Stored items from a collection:
--- Begin ---

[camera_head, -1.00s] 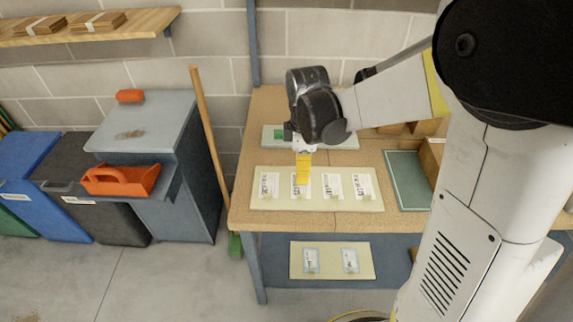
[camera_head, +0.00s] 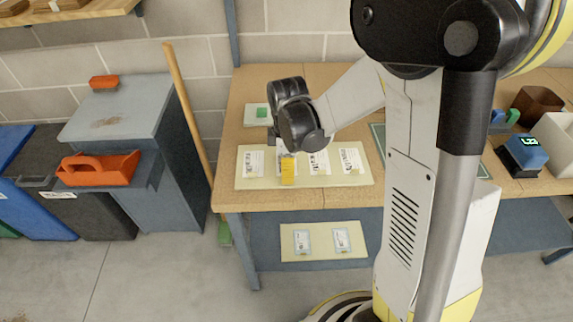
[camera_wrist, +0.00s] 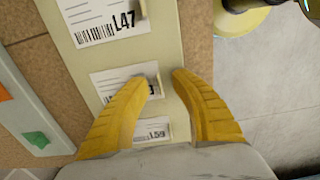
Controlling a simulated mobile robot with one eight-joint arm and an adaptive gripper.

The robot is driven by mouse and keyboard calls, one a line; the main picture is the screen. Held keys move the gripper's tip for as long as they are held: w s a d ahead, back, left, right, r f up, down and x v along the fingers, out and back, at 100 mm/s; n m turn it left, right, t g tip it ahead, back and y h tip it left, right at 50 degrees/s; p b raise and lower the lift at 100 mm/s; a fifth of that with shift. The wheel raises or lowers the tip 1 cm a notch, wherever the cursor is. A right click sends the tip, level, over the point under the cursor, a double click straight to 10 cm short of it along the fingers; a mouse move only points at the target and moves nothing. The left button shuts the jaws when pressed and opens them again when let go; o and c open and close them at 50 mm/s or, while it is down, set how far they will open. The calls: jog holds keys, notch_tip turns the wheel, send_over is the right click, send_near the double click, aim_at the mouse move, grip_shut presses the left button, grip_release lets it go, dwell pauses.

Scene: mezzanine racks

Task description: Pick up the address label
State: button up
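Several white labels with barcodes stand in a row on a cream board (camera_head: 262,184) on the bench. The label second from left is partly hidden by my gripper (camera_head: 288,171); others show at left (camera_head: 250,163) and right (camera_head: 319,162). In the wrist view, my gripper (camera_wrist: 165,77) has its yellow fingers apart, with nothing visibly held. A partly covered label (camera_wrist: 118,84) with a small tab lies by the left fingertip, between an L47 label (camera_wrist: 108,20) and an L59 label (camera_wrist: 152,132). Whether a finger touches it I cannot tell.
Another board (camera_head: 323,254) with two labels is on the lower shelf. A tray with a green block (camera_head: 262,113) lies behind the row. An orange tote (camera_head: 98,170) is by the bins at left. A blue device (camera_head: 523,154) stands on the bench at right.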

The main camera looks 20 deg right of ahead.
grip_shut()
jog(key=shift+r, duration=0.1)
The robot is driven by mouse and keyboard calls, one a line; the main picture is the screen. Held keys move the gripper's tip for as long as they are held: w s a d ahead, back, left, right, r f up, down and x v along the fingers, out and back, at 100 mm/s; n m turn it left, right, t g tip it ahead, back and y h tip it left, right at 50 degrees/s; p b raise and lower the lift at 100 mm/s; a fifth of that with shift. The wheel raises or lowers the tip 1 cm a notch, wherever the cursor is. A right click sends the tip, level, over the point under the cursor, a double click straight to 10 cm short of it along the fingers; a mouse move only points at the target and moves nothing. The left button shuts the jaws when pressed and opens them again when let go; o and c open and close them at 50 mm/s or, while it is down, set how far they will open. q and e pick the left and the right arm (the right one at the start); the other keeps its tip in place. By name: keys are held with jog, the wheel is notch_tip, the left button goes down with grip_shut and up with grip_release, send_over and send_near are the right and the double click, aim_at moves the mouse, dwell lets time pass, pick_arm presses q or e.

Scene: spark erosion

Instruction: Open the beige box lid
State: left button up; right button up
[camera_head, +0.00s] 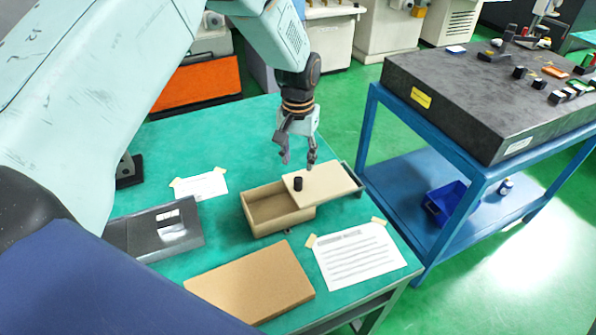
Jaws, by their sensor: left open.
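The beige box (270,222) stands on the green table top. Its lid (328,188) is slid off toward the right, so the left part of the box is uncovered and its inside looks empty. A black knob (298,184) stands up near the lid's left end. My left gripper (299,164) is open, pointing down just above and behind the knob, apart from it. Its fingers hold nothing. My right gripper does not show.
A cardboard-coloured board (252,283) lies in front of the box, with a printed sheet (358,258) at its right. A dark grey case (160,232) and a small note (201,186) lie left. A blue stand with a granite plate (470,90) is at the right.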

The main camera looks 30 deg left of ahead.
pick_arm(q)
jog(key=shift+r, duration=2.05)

--- End ---

• _PROMPT_
In the lines above, locate the string "Scene". Copy every line where it occurs.

• _EXERCISE OUTPUT_
Scene: mezzanine racks
Scene: spark erosion

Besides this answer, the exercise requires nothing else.